For Jones getting drafted means fulfilling his lifelong dreams of playing in the NFL. But getting drafted in the first few rounds is a different story. It gives him the opportunity to be able to take care of his family. Seeing that USC was no longer a fit, Jones entered the portal. A decision he made as the 2019 Holiday Bowl, the bowl game USC was selected to play in, came to an end.
Jones made a trip to the school’s compliance office where he signed a form. Coaches are allotted two days to return the form, allowing the student-athlete to explore their options elsewhere. On the third day, USC head football coach, Clay Helton, returned the form. Except, this time was different than the first. Coach Helton didn’t try to persuade Jones to remain in the program. He understood that Jones had one year of eligibility left because he had earned his degree at the university in 2019.
“He knew I was a great player with a lot of potential,” recalled Jones. “He told me to make the best of it.”
And so the waiting game began, as the former Trojan waited for coaches to gain interest. Once coaches reached out to him, he took visits to narrow his choices down. “It can be stressful because it’s your last chance,” said Jones. He admits the transfer portal made the process convenient. “It made it so much easier,” he said.
Seeing how much easier the transfer process is, the number of athletes who have transferred has exploded. “A lot of guys fear coaches.
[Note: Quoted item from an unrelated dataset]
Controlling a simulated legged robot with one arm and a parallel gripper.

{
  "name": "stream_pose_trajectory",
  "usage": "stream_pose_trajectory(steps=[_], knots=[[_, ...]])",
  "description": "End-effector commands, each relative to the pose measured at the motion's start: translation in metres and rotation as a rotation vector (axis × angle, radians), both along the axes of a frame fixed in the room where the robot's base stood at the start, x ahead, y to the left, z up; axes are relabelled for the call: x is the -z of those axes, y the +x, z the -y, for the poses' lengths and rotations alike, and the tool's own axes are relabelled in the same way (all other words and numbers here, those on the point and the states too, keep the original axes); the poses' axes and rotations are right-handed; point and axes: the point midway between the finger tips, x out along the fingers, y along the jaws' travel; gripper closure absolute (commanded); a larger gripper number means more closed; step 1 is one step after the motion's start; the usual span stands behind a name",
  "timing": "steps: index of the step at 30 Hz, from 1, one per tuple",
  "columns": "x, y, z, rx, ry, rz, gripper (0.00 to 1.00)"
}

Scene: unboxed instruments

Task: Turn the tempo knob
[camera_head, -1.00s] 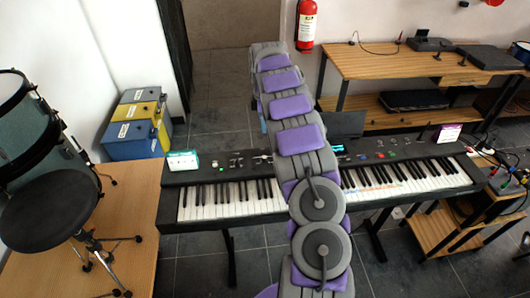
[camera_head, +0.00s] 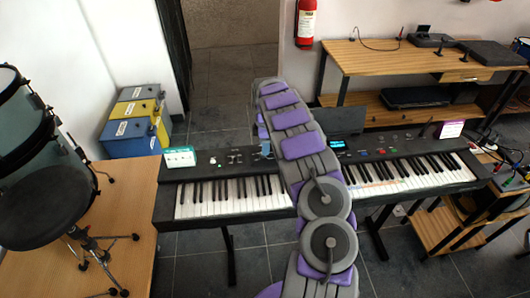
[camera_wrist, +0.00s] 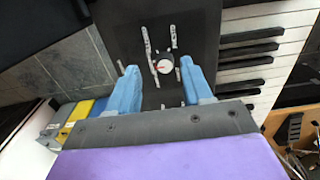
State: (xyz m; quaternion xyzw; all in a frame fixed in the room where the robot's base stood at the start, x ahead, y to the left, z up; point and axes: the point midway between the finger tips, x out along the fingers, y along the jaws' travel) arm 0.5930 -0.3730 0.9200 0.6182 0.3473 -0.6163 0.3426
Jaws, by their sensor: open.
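The black keyboard (camera_head: 205,172) stands across the middle of the head view, with its control panel behind the keys. In the wrist view, a round white knob with a red mark (camera_wrist: 163,64) sits on the dark panel, with white label strips around it. My gripper (camera_wrist: 157,70) is open, its two light blue fingers on either side of the knob and apart from it in the picture. How far the fingertips are above the panel I cannot tell. In the head view my arm hides part of the keyboard and most of my gripper.
A green and white box (camera_head: 180,157) stands on the keyboard's left end, and a pink and white box (camera_head: 451,129) stands at its right end. A drum stool (camera_head: 45,205) is at left. A wooden desk (camera_head: 400,58) stands behind at right.

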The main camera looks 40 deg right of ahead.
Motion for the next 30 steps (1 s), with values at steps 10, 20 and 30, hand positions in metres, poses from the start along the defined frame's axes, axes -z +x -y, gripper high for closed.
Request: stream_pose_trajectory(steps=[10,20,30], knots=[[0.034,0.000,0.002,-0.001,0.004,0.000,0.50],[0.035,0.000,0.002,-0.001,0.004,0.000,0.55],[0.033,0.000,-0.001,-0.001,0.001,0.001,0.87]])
They make it seem like it’s a bad thing to transfer,” explained Jones. “It’s a normal thing when a coach leaves, but when a player tries to leave it’s an issue.”
Politics surround the new policy
This very point became evident in the spring of 2018, just a few months before the NCAA implemented the new legislation. Alabama Head Coach Nick Saban was caught under fire for his refusal to let his players transfer within the SEC. Backup center Brandon Kennedy had hopes of transferring from Alabama to Auburn or Tennessee. SEC rules would have required him to sit out one year if he did so. That wasn’t the issue: Alabama wouldn’t let Kennedy contact any SEC school or the seven other nonconference opponents that season.
“When we make a rule that guys can transfer whenever they want to transfer, how are we supposed to get people to do what they should do?” said Saban. The NCAA’s reformation coming just months after this statement seemed to be no coincidence.
Increased athlete freedom was the point of the 2018 legislation. Rather than athletes obtaining permission from schools, the institution will receive notifications from athletes. It’s up to each individual school to decide whether they must contact the coach before doing so. Regardless their name will wind up in the transfer portal.
“A guy’s fulfilled his time… and he’s supposedly a man, he ought to be able to make those decisions,” Texas A&M coach Jimbo Fisher said in a statement. “I know some people don’t agree with that, but I do… They ought to be able to [transfer].”
There are reasons athletes should not be bound to a school forever, such as coach and personnel changes. If an athlete gets to a campus expecting a number of promises and all of sudden the attitude is different, their opinion of that school might change. Or maybe the coach who recruited them took a different job and now they’re stuck with a coach who didn’t recruit them in the first place. That may very well be the case for many.
Coaches who disagree with the NCAA’s 2018 legislation, have had to quickly learn how to treat their athletes as the transfer process progresses. They are going to have to learn how to build teams, not programs. Which might come as a disadvantage in managing roster numbers and scholarship spots. This new process is all about free agency and athlete empowerment. The years of transfer blocking are dead.
As for Jones, he decided to rejoin former USC Offensive Coordinator, Tee Martin. Martin recruited Jones who decommitted from Oklahoma to join his fellow Alabaman at USC. Martin coached Jones for his first three years at USC until he took a job at the University of Tennessee. Now, the two are united again this time in Knoxville, Tenn.
It’s only been three short months since Jones began his journey in Tennessee, but the effects have been substantial. “I feel free. I feel like I have a fresh start. A fresh opportunity,” said Jones. Transferring away from a Pac-12 football program to an SEC football program is a big leap. Since 2010, the SEC has beaten a Pac-12 team 11 out of 16 times. That’s a 68.8 win percentage for the SEC. “SEC tradition is different,” said Jones. “Football is just more serious in the South.” All of which wouldn’t have been afforded to Jones if it weren’t for the convenience of the transfer portal.
“I feel free. I feel like I have a fresh start. A fresh opportunity,” said Jones.
The portal is of benefit to all parties involved. For coaches, the portal is a practically a database to see which athletes are looking to transfer. Coaches can create a “watch list” to see which athletes they want to track and see if they have made a decision if any at all. For compliance departments, this portal creates one convenient online location needed to handle a potential transfer.
What benefit does this serve for the NCAA? Well, the portal helps the NCAA researchers to collect transfer data since everything is one centralized location. All the information is there, no hassle included. Before NCAA staffers had to rely on individual schools or conferences to certify the transfer of athletes.
Ultimately it’s about honoring college athletes of all sports and their respective choices. As seen in the 2019 college football season, three of the four starting quarterbacks in the college football playoffs were all products of the transfer portal. Heisman Trophy winner Joe Burrow who was the number one draft pick in the 2020 NFL Draft, Jalen Hurts who went right behind him in the second round and Justin Fields who will be entering his junior year at Ohio State.